## Work to do
Extract the lines from the first one in the records below through the line containing "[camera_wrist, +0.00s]", keeping both ends and leaving out any pictures.

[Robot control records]
* START *

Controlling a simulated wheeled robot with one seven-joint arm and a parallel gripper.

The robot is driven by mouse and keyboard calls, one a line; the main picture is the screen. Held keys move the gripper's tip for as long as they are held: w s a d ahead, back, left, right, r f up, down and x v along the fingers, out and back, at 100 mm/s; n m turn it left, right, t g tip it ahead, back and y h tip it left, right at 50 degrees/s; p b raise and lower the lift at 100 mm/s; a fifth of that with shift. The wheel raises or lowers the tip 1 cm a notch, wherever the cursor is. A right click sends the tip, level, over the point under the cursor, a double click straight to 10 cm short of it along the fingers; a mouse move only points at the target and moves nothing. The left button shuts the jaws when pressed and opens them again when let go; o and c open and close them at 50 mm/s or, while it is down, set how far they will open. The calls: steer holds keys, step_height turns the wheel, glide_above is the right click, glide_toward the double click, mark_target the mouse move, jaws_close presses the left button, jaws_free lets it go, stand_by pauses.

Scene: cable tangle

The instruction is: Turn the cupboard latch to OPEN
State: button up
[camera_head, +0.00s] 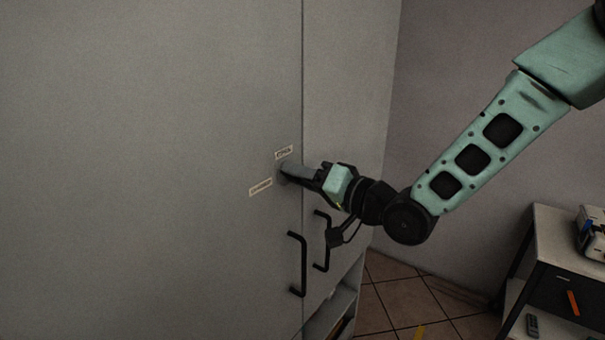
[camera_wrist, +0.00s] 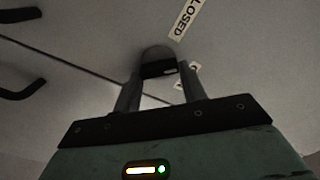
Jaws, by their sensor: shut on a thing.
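The cupboard latch (camera_wrist: 158,69) is a small dark piece on a rounded grey base on the cupboard front. My gripper (camera_wrist: 161,78) is shut on it, with one finger on either side. In the head view my gripper (camera_head: 291,172) reaches the door from the right, and its fingers hide most of the latch. An OPEN label (camera_head: 284,152) is just above the fingertips. A CLOSED label (camera_head: 261,187) is to their lower left and also shows in the wrist view (camera_wrist: 184,20). I cannot tell exactly which way the latch points.
Two black door handles (camera_head: 297,264) hang below the latch, close under my wrist. The cupboard door (camera_head: 150,170) is flat and appears shut. Open shelving (camera_head: 333,312) is at lower right. A side table (camera_head: 545,240) with items stands at far right.

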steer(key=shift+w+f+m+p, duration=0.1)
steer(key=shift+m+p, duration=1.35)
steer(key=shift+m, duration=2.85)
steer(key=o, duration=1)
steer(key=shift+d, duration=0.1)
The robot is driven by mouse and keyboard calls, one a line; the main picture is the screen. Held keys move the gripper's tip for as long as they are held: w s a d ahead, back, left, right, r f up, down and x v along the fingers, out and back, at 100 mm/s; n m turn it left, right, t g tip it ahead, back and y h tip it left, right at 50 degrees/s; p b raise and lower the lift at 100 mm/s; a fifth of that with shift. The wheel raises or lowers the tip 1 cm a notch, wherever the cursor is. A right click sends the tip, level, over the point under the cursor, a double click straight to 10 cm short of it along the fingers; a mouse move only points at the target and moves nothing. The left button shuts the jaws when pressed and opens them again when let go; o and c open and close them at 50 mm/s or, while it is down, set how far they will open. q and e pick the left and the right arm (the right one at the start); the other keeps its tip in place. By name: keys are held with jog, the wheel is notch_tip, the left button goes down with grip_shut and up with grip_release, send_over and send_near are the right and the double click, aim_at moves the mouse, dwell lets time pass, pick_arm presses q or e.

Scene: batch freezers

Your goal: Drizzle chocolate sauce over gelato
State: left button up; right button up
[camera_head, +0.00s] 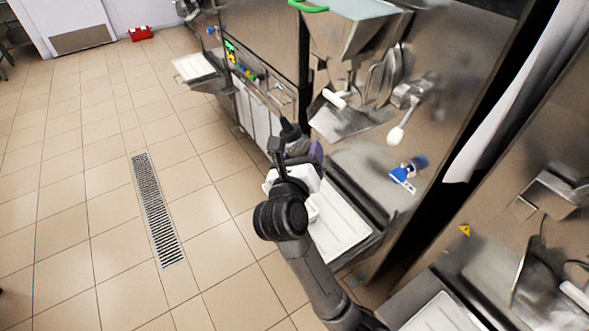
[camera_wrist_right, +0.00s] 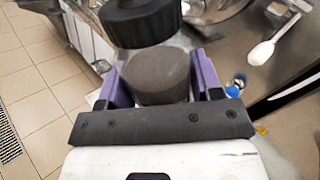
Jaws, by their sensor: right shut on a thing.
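My right gripper (camera_head: 302,153), with purple fingers, is shut on a clear bottle with a black cap (camera_head: 291,133) and dark brown contents. In the right wrist view the bottle (camera_wrist_right: 160,75) sits between the two purple fingers, with its cap toward the top of the picture. The gripper holds it in front of the steel batch freezer (camera_head: 455,60), above and behind the white tray (camera_head: 338,232). I cannot make out any gelato in these views. My left gripper is not in view.
A white-handled lever (camera_head: 397,134) and a blue-and-white item (camera_head: 403,178) are on the freezer front. Another steel machine (camera_head: 540,215) stands at the right. A second white tray (camera_head: 195,66) is farther back. The tiled floor (camera_head: 90,200) at left is open, with a drain grate (camera_head: 157,210).

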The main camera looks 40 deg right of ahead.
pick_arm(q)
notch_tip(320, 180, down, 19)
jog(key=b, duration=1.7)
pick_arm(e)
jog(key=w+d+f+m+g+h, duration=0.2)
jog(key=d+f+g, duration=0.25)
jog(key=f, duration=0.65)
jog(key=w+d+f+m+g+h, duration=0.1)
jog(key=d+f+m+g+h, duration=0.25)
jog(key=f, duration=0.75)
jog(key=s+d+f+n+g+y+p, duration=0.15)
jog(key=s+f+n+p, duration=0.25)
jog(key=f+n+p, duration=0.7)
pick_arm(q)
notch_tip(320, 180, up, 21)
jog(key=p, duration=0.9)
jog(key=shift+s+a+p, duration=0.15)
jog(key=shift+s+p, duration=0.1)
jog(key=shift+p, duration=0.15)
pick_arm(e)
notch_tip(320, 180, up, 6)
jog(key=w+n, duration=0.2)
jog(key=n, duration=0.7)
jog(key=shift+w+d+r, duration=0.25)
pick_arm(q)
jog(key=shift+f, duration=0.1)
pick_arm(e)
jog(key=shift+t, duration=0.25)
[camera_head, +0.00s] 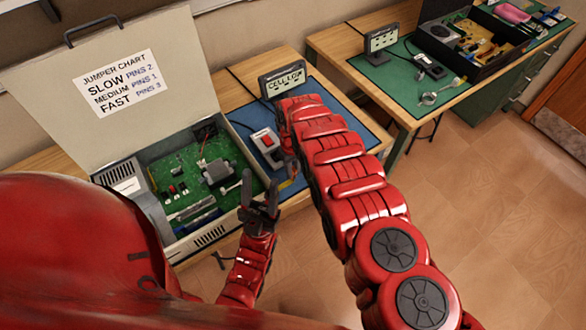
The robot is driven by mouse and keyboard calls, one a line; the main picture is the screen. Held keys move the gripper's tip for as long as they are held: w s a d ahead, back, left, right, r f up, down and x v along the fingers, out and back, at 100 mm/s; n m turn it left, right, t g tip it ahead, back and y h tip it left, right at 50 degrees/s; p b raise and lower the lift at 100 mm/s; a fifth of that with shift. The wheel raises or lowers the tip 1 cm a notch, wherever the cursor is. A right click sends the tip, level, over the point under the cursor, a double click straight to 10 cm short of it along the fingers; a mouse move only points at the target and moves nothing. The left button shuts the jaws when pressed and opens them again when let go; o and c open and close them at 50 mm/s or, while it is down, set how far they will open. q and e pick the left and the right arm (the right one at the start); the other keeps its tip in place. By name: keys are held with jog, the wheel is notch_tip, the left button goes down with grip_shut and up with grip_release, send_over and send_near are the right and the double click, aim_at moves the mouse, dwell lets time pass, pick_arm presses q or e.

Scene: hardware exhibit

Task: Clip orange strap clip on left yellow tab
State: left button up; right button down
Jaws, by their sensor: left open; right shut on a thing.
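My left gripper (260,186) is open and empty, its two dark fingers pointing up in front of the open case's right front corner. My right arm reaches over the blue mat (340,112), and its gripper is mostly hidden behind the arm. A small orange-yellow piece (286,183) shows at the right gripper's end, close to the right of my left gripper. It looks held there, but it is too small to tell its shape. I cannot make out the left yellow tab.
An open grey case (213,243) holds a green circuit board (186,158); its raised lid (182,72) bears a jumper chart. A second bench with a green mat (397,84) stands behind right.

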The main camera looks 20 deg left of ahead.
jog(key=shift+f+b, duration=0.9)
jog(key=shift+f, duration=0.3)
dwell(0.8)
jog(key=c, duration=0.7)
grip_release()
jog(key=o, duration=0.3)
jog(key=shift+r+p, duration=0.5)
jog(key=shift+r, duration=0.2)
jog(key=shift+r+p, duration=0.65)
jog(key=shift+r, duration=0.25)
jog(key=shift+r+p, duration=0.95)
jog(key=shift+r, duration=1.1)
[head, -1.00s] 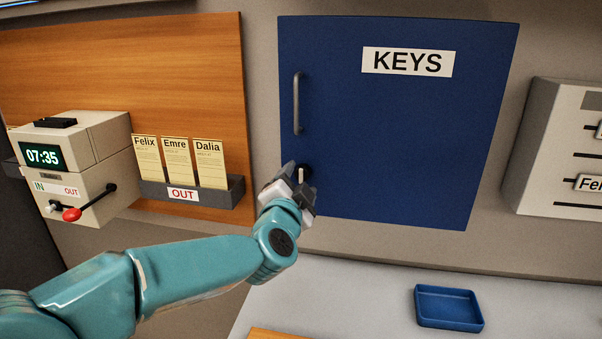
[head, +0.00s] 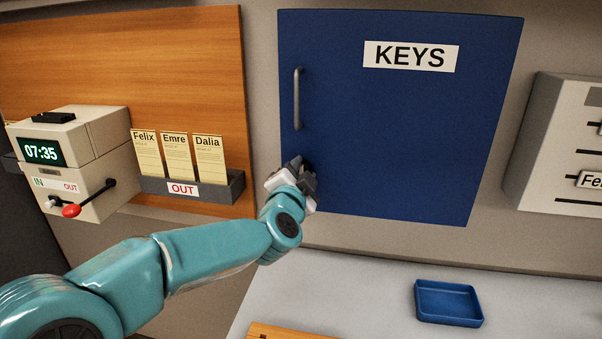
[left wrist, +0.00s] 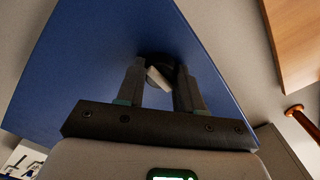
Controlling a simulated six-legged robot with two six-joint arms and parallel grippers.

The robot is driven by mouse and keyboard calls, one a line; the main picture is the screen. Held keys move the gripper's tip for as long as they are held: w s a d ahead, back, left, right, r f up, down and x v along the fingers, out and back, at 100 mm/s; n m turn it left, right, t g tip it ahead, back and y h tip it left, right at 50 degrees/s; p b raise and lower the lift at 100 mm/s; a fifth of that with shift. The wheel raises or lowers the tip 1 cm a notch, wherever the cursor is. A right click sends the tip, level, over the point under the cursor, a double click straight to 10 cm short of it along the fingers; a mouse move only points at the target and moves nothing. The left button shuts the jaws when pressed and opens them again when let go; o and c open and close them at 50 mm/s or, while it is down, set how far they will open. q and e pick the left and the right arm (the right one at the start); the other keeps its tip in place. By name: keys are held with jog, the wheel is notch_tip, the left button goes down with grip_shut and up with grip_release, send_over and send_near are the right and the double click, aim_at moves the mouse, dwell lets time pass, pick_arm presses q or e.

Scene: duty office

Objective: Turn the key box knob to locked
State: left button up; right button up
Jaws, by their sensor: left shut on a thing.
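The blue key box (head: 400,120) with a "KEYS" label hangs on the wall, its door flush in the frame. Its knob is hidden behind my gripper in the head view. In the left wrist view the round dark knob with a pale grip bar (left wrist: 158,76) sits between my fingers, and the bar looks tilted. My left gripper (head: 305,172) is at the lower left corner of the door, shut on the knob. It also shows in the left wrist view (left wrist: 160,88). My right gripper is not in view.
A vertical handle (head: 297,98) is on the door above my gripper. A card rack (head: 225,187) marked OUT and a time clock (head: 75,165) with a red-tipped lever stand left. A blue tray (head: 448,303) lies on the counter. A pale box (head: 560,150) is at right.

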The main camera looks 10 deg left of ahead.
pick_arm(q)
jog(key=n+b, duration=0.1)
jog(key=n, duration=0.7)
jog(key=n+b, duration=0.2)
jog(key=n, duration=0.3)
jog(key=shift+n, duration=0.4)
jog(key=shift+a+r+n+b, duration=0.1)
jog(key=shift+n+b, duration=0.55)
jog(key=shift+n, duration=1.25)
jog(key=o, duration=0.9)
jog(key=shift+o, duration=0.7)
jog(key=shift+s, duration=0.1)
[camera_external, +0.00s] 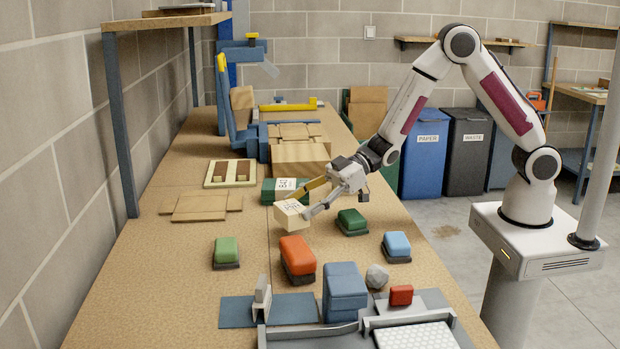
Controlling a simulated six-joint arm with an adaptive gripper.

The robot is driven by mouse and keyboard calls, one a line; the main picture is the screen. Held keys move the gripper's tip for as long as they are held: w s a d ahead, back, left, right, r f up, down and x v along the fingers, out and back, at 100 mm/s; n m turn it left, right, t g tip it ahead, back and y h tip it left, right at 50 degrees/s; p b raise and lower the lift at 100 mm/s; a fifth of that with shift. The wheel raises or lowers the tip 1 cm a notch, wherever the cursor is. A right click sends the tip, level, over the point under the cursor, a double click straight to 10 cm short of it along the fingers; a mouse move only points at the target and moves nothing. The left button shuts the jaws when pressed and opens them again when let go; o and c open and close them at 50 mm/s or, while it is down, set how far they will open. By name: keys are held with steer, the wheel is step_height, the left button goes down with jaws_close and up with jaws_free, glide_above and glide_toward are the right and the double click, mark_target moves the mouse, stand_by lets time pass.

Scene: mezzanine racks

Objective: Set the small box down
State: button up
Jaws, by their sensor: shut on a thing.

* END *

## Task answer
Controlling a simulated wheeled robot with one seven-joint arm and a parallel gripper.

The robot is driven by mouse and keyboard calls, one a line; the main picture is the screen. Held keys move the gripper's tip for as long as they are held: w s a d ahead, back, left, right, r f up, down and x v along the fingers, out and back, at 100 mm/s; n m turn it left, right, t g tip it ahead, back and y h tip it left, right at 50 degrees/s; p b raise and lower the lift at 100 mm/s; a fifth of that with shift. The wheel raises or lowers the tip 1 cm a notch, wherever the cursor is. A right click sends the tip, level, over the point under the cursor, a double click straight to 10 cm short of it along the fingers; a mouse move only points at the target and moves nothing. The left button shuts the jaws when pressed and opens them again when let go; o and c open and close them at 50 mm/s or, while it is down, set how far they will open. The calls: steer holds keys, step_height turns the wheel, glide_above is the right click, glide_toward the double click, mark_target the mouse move, jaws_close presses the left button, jaws_free lets it go, stand_by pauses.

Scene: cable tangle

The instruction is: Turn the cupboard latch to OPEN
State: button up
[camera_head, +0.00s] 
[camera_wrist, +0.00s] 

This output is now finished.